I would love to see WotC put out a 300 page book that contained all the major playstyles in it.

They could devote 10-20 pages to each playstyle, teaching DMs how to run that sort of game, create worlds to fit the playstyle, and put in rules additions, substitutions, and subtractions to aid the DM in achieving a good version of that playstyle for D&D. Doing that would not fracture the player base, since no matter which style you pick, you're still playing D&D and would still want the new monster books, settings, adventures, etc. that you would have without a book on playstyles.
 

I would love to see WotC put out a 300 page book that contained all the major playstyles in it.
I see two major problems with that:

1) you can see from this forum that it’s common for people to mis-understand any playstyle that is not the one they prefer, and it’s pretty much impossible to explain it to them. They just (and I have experienced this from both sides) “make no sense”. So who is going to write this book?

2) There are as many different playstyles as there are tables, 300 pages wouldn’t even scratch the surface.


This is more of a a PhD thesis type project than a book for popular consumption.
 

He's right, but it's really semantics. The wizard's fireball doesn't slowly fill up with energy until it is recharged and ready to go again. The wizard has a broad pool of energy with which to power the spells that he knows, and with rest he can refocus that energy and power his spells once more.

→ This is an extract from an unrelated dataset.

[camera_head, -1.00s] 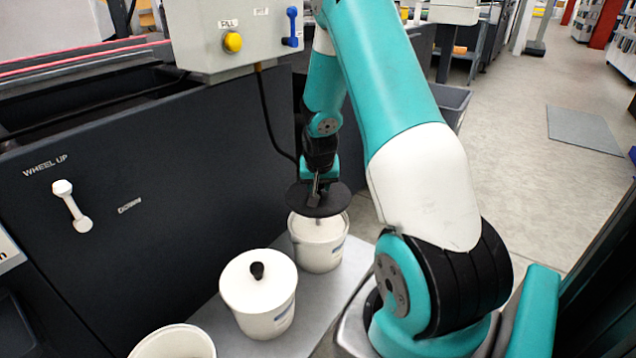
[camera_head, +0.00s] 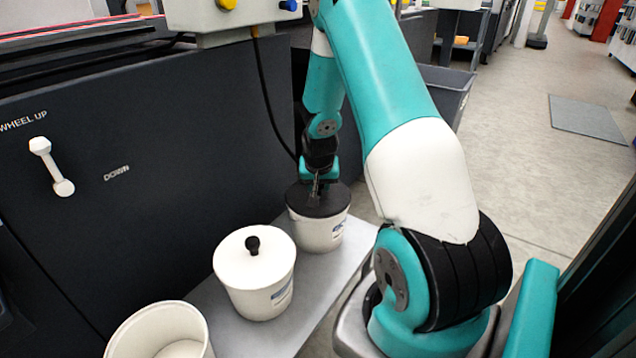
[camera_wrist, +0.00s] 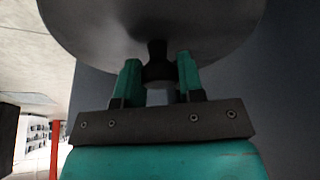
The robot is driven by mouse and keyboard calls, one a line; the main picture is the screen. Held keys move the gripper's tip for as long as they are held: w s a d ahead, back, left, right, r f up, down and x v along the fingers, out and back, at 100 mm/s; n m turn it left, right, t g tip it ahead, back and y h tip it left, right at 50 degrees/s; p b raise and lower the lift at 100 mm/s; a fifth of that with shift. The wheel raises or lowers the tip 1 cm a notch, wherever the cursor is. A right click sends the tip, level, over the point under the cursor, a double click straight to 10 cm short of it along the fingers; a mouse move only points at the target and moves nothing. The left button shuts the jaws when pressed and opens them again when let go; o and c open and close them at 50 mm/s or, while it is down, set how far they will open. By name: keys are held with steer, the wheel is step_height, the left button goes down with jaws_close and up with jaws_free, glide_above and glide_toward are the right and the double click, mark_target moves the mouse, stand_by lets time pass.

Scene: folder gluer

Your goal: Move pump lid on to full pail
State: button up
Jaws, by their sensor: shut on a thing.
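My gripper (camera_head: 318,184) is shut on the knob of the dark round pump lid (camera_head: 328,203). In the wrist view, my gripper's two green fingers (camera_wrist: 158,72) stand either side of the black knob, with the wide disc of the lid (camera_wrist: 150,22) beyond. The lid sits level at the rim of the farthest white pail (camera_head: 320,234) and covers its opening. I cannot tell whether it is fully seated, and the pail's contents are hidden.
A white pail (camera_head: 262,302) with a white lid and black knob (camera_head: 252,245) stands in the middle. An open white pail (camera_head: 165,315) stands nearest. All stand on a grey board (camera_head: 318,285) beside the dark machine (camera_head: 170,215), which has a white lever (camera_head: 51,166).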

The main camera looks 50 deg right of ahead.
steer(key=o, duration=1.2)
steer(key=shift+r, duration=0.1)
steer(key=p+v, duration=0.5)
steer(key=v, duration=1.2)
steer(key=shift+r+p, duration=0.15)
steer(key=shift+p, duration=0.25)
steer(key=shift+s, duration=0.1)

Ultimately it's the same difference.
 

This did not answer the question though.

Are you saying that Wizards in your worlds, for example, are completely ignorant of the fact that their magic recharges after they sleep?
It doesn't recharge after they sleep. It recharges after they sleep AND enough time has passed for that sleep to help. If the wizard wakes up from a long rest, uses all of his spell slots 10 minutes later, and then immediately sleeps for another 8 hours, nothing is replenished.

The wizard would likely know that it takes both time and sleep to regain his magic, but he wouldn't have a clue what his AC, HP, and character level are. Most mechanics are for the player.